> [What is expected]: Reproduce each line exactly.

───── Given data

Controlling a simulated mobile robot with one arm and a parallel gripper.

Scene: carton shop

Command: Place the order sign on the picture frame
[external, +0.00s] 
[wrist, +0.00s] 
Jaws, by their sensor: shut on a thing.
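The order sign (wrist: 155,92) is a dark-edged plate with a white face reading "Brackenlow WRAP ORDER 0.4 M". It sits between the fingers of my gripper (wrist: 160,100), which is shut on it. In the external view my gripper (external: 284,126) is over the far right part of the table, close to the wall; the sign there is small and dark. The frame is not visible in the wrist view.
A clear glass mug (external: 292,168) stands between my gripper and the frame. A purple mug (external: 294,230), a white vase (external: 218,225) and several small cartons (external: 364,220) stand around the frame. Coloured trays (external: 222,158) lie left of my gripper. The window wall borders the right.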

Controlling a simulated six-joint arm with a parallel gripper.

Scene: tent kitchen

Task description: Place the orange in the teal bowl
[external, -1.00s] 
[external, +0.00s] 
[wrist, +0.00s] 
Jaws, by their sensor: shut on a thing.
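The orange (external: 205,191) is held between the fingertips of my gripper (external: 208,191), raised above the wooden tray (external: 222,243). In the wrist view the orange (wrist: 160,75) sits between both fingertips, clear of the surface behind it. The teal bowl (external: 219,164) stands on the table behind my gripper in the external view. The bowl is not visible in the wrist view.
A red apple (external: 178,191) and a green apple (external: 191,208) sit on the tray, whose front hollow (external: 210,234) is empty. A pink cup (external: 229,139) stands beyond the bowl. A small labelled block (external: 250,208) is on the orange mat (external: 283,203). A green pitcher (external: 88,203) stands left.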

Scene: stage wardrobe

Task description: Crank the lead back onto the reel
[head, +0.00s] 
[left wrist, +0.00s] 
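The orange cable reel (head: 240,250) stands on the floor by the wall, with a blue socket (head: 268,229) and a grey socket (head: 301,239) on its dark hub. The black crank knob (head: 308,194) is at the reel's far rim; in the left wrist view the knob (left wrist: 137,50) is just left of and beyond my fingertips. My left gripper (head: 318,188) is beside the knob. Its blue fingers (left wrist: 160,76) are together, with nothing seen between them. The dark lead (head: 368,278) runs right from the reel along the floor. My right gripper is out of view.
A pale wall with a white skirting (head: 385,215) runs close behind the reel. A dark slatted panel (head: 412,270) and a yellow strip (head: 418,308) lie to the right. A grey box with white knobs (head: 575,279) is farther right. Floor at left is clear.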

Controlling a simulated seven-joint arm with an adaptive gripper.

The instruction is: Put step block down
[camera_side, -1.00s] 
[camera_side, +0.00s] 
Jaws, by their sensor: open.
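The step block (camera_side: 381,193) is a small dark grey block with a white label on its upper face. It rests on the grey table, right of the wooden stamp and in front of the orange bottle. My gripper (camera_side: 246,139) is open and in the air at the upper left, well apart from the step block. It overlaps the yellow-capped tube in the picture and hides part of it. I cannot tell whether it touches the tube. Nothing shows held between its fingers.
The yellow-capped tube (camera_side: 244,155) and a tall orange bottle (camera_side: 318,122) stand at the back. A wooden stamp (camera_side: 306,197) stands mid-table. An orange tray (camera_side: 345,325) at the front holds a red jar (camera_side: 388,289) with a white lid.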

──────────

> [Exercise result]:
Controlling a simulated mobile robot with one arm and a parallel gripper.

Scene: carton shop

Command: Place the order sign on the picture frame
[external, +0.00s] 
[wrist, +0.00s] 
Jaws, by their sensor: shut on a thing.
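The order sign (wrist: 155,92) is a dark-edged plate with a white face reading "Brackenlow WRAP ORDER 0.4 M". It sits between the fingers of my gripper (wrist: 160,100), which is shut on it. In the external view my gripper (external: 284,126) is over the far right part of the table, close to the wall; the sign there is small and dark. The frame is not visible in the wrist view.
A clear glass mug (external: 292,168) stands between my gripper and the frame. A purple mug (external: 294,230), a white vase (external: 218,225) and several small cartons (external: 364,220) stand around the frame. Coloured trays (external: 222,158) lie left of my gripper. The window wall borders the right.

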Controlling a simulated six-joint arm with a parallel gripper.

Scene: tent kitchen

Task description: Place the orange in the teal bowl
[external, -1.00s] 
[external, +0.00s] 
[wrist, +0.00s] 
Jaws, by their sensor: shut on a thing.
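The orange (external: 205,191) is held between the fingertips of my gripper (external: 208,191), raised above the wooden tray (external: 222,243). In the wrist view the orange (wrist: 160,75) sits between both fingertips, clear of the surface behind it. The teal bowl (external: 219,164) stands on the table behind my gripper in the external view. The bowl is not visible in the wrist view.
A red apple (external: 178,191) and a green apple (external: 191,208) sit on the tray, whose front hollow (external: 210,234) is empty. A pink cup (external: 229,139) stands beyond the bowl. A small labelled block (external: 250,208) is on the orange mat (external: 283,203). A green pitcher (external: 88,203) stands left.

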Scene: stage wardrobe

Task description: Crank the lead back onto the reel
[head, +0.00s] 
[left wrist, +0.00s] 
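The orange cable reel (head: 240,250) stands on the floor by the wall, with a blue socket (head: 268,229) and a grey socket (head: 301,239) on its dark hub. The black crank knob (head: 308,194) is at the reel's far rim; in the left wrist view the knob (left wrist: 137,50) is just left of and beyond my fingertips. My left gripper (head: 318,188) is beside the knob. Its blue fingers (left wrist: 160,76) are together, with nothing seen between them. The dark lead (head: 368,278) runs right from the reel along the floor. My right gripper is out of view.
A pale wall with a white skirting (head: 385,215) runs close behind the reel. A dark slatted panel (head: 412,270) and a yellow strip (head: 418,308) lie to the right. A grey box with white knobs (head: 575,279) is farther right. Floor at left is clear.

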Controlling a simulated seven-joint arm with an adaptive gripper.

The instruction is: Put step block down
[camera_side, -1.00s] 
[camera_side, +0.00s] 
Jaws, by their sensor: open.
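The step block (camera_side: 381,193) is a small dark grey block with a white label on its upper face. It rests on the grey table, right of the wooden stamp and in front of the orange bottle. My gripper (camera_side: 246,139) is open and in the air at the upper left, well apart from the step block. It overlaps the yellow-capped tube in the picture and hides part of it. I cannot tell whether it touches the tube. Nothing shows held between its fingers.
The yellow-capped tube (camera_side: 244,155) and a tall orange bottle (camera_side: 318,122) stand at the back. A wooden stamp (camera_side: 306,197) stands mid-table. An orange tray (camera_side: 345,325) at the front holds a red jar (camera_side: 388,289) with a white lid.

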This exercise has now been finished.